TLD, or Top-Level Domain, is the part of the domain name on the right of the dot ("."). The most common TLDs are .com, .net, .org.
The top-level domain developed simultaneously with the introduction of the domain name system (DNS). Prior to this, it was common for different computers to communicate over the Internet only with a corresponding IP address. The rewriting of the decimal codes into web addresses was absolutely necessary for a more common practice. In January 1985, the first Domain was registered with nordu.net. The first .com addresses followed in March. In Germany, the first domains were registered in 1988.
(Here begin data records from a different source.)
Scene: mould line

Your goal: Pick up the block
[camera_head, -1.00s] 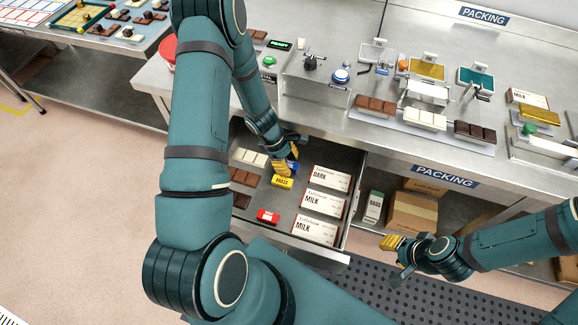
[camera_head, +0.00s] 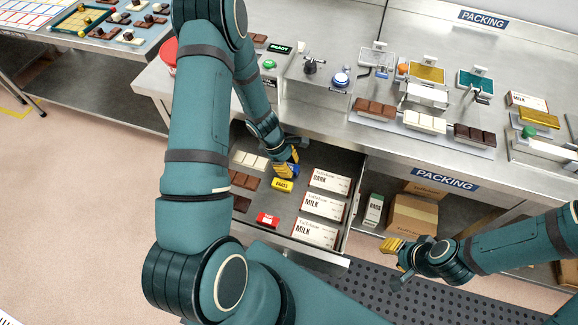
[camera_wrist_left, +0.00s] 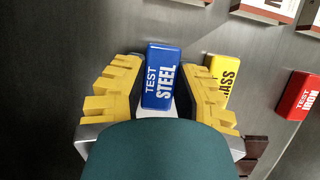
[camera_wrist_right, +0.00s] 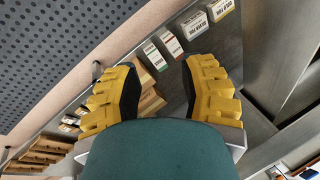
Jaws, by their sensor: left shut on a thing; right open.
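The blue block (camera_wrist_left: 162,75), marked TEST STEEL, sits between the yellow fingers of my left gripper (camera_wrist_left: 160,92) in the left wrist view. The left gripper is shut on it, inside the open drawer (camera_head: 268,220). In the head view the left gripper (camera_head: 287,168) hides most of the blue block. A yellow block (camera_wrist_left: 223,76), marked BRASS, lies close beside the right finger. A red block (camera_wrist_left: 299,96), marked TEST IRON, lies farther right. My right gripper (camera_head: 393,246) is open and empty in front of the lower shelf; its spread fingers show in the right wrist view (camera_wrist_right: 160,85).
Boxes of DARK (camera_head: 329,181) and MILK (camera_head: 322,206) fill the drawer's right side. Chocolate bars (camera_head: 243,180) lie at its left. The bench top (camera_head: 330,110) overhangs behind the drawer. Cardboard boxes (camera_head: 412,215) stand on the shelf at right.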

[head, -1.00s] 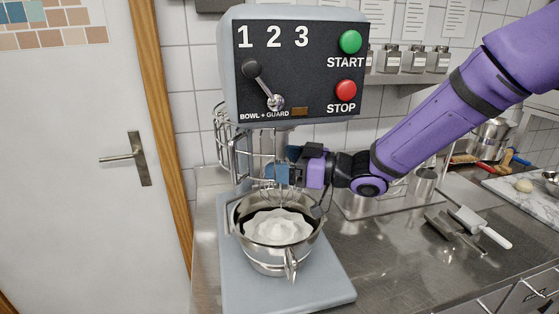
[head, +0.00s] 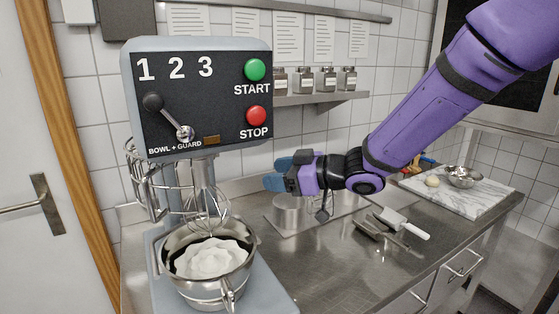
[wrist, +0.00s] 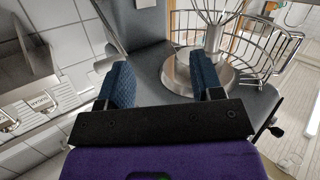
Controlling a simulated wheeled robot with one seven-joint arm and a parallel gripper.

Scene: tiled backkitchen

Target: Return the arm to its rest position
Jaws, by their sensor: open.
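My purple arm reaches in from the upper right in the head view. My gripper (head: 280,174) has blue fingers and hangs in the air to the right of the mixer (head: 205,95). In the wrist view my gripper (wrist: 164,82) shows its two blue fingers apart with nothing between them. The whisk (head: 207,200) hangs over the steel bowl (head: 205,288), which holds a white peaked mass (head: 210,257). The wire guard (head: 143,178) stands to the left of the whisk. In the wrist view the guard (wrist: 265,52) and whisk lie beyond the fingers, apart from them.
On the counter to the right are a steel pot (head: 289,213), a scraper (head: 405,222) and a marble board (head: 460,195) with a steel bowl (head: 464,177). A shelf (head: 320,97) with several jars is on the wall behind. A door is at the left.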

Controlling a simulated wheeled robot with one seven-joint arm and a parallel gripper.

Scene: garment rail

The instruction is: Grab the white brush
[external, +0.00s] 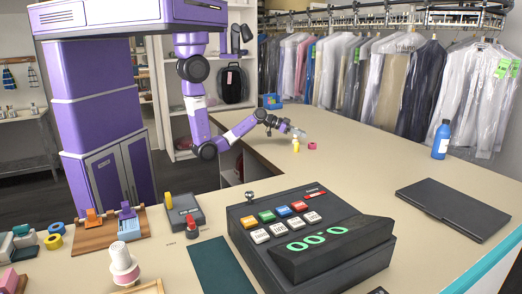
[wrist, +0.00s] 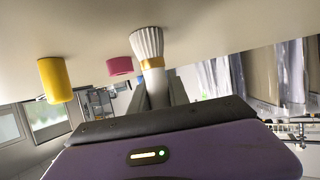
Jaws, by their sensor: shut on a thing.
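The bristle end points away from the gripper, toward the tabletop in that view. In the external view my gripper (external: 287,126) is low over the far part of the counter, and the brush (external: 300,134) shows small at its tip. Whether the brush touches the counter is unclear.
A yellow cylinder (wrist: 55,79) and a pink ring-like piece (wrist: 120,66) stand close to the brush on the counter (external: 360,165). A blue bottle (external: 441,140) stands to the right. A cash register (external: 310,235) is in front. Bagged garments hang behind.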

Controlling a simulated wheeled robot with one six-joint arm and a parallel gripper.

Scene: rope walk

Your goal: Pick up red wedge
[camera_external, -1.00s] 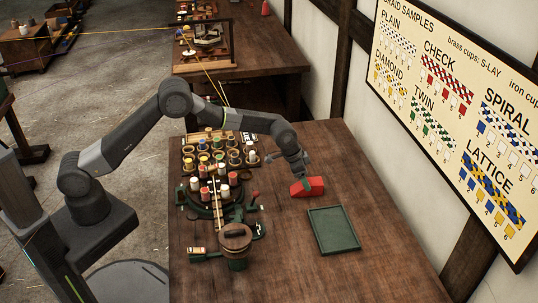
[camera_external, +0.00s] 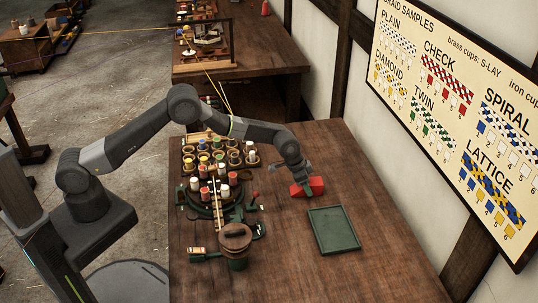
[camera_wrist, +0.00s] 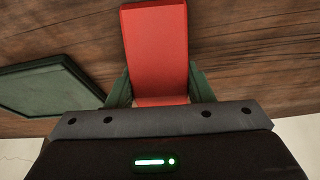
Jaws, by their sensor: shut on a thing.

In order to be able to better classify the later registrations, the IANA has given out both generic (gTLD) and country-specific domain endings (ccTLD). There are also two infrastructure TLDs with .arpa and .root. .com, and it's typically the first TLD searched when registering a new TLD.
Generic top-level domains
Generic top-level domains are usually allocated to organizations and companies. Two different groups are distinguished: uTLD and sTLD.
uTLD - non-sponsored TLD
These domains are distributed and controlled by ICANN and the Internet Society. They refer to groups and organizations.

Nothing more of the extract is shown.